[start RECORD LIST]

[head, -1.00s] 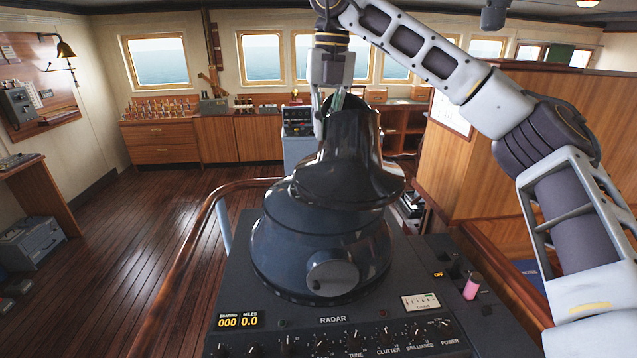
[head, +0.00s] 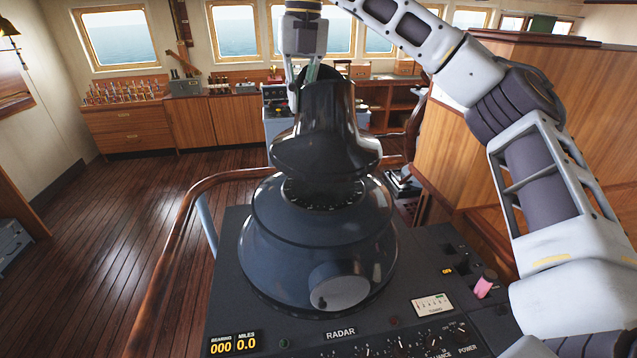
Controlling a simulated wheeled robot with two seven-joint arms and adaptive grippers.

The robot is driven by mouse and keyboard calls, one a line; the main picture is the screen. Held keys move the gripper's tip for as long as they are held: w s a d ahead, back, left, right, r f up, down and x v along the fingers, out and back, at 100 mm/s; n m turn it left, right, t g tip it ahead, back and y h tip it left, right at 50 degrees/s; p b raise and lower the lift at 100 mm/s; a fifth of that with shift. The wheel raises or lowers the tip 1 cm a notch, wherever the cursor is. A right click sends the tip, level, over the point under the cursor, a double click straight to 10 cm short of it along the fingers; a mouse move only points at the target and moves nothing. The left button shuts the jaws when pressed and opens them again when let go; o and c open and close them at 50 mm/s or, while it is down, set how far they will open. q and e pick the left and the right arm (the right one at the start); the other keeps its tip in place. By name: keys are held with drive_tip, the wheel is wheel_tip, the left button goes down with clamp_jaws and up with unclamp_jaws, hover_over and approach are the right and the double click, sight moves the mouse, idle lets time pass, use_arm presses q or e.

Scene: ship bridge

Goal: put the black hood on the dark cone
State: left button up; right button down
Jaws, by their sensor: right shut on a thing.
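The black hood (head: 325,135) is a glossy dark viewing piece with a flared lower rim. My right gripper (head: 305,82) comes down from above and is shut on the hood at its top left edge. The dark cone (head: 318,258) stands on the radar console, with a round knob-like boss on its front. The hood is above the cone, slightly tilted, with a gap under its rim through which the cone's dark round top opening (head: 322,195) shows. The hood's back rim is hidden. My left gripper is not in view.
The radar console (head: 225,300) carries switches, knobs, a small meter (head: 432,304) and a pink-capped knob (head: 485,284). A wooden handrail (head: 172,238) curves around its left and back. A wood partition (head: 455,140) stands to the right.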

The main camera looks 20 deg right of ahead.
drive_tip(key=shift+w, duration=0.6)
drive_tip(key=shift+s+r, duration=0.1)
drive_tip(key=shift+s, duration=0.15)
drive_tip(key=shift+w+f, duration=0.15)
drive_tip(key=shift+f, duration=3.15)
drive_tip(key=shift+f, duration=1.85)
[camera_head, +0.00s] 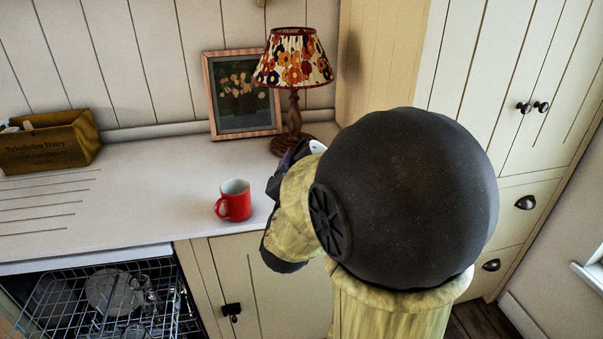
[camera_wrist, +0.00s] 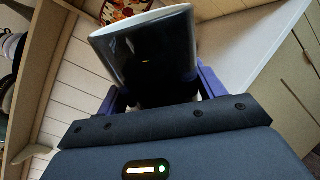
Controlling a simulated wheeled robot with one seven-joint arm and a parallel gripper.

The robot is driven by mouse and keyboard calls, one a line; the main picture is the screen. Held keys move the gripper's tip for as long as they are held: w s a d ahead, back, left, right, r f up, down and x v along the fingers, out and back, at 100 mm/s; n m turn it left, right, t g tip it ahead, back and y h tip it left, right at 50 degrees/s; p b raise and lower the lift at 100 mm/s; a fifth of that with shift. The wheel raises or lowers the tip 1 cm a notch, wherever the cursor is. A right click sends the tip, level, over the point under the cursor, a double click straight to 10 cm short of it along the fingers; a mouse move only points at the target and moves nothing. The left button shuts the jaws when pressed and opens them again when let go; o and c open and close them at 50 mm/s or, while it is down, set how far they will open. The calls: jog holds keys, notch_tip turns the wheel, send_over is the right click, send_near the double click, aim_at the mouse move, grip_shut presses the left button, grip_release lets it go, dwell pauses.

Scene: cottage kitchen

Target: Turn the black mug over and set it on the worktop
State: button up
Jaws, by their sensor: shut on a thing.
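The black mug (camera_wrist: 145,55) is between the two blue fingers of my gripper (camera_wrist: 160,92) in the wrist view. Its pale rim is at the end away from my palm, at the top of that picture. I cannot tell exactly how the mug is tilted in the room. In the head view my arm hides most of the gripper and mug, just in front of the lamp. The white worktop (camera_head: 140,205) runs left from there. In the wrist view the worktop (camera_wrist: 240,38) shows behind the mug to the right.
A red mug (camera_head: 234,201) stands upright near the worktop's front edge, left of my arm. A flowered lamp (camera_head: 294,62) and a framed picture (camera_head: 243,95) stand at the back. A wooden box (camera_head: 48,145) is far left. An open dishwasher rack (camera_head: 105,295) is below. The left-middle worktop is clear.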

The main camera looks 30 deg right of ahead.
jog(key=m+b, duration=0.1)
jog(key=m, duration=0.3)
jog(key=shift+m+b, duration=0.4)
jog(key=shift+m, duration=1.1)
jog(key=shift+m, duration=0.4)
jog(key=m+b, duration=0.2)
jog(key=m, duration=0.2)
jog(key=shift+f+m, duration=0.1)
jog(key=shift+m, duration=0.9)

[end RECORD LIST]

| TO BE DONE |
Starting from the line containing "Target: Turn the" and ending with the final line of the data, reproduce each line exactly as it appears, including no other lines.

| FINISHED ANSWER |
Target: Turn the black mug over and set it on the worktop
State: button up
Jaws, by their sensor: shut on a thing.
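The black mug (camera_wrist: 145,55) is between the two blue fingers of my gripper (camera_wrist: 160,92) in the wrist view. Its pale rim is at the end away from my palm, at the top of that picture. I cannot tell exactly how the mug is tilted in the room. In the head view my arm hides most of the gripper and mug, just in front of the lamp. The white worktop (camera_head: 140,205) runs left from there. In the wrist view the worktop (camera_wrist: 240,38) shows behind the mug to the right.
A red mug (camera_head: 234,201) stands upright near the worktop's front edge, left of my arm. A flowered lamp (camera_head: 294,62) and a framed picture (camera_head: 243,95) stand at the back. A wooden box (camera_head: 48,145) is far left. An open dishwasher rack (camera_head: 105,295) is below. The left-middle worktop is clear.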

The main camera looks 30 deg right of ahead.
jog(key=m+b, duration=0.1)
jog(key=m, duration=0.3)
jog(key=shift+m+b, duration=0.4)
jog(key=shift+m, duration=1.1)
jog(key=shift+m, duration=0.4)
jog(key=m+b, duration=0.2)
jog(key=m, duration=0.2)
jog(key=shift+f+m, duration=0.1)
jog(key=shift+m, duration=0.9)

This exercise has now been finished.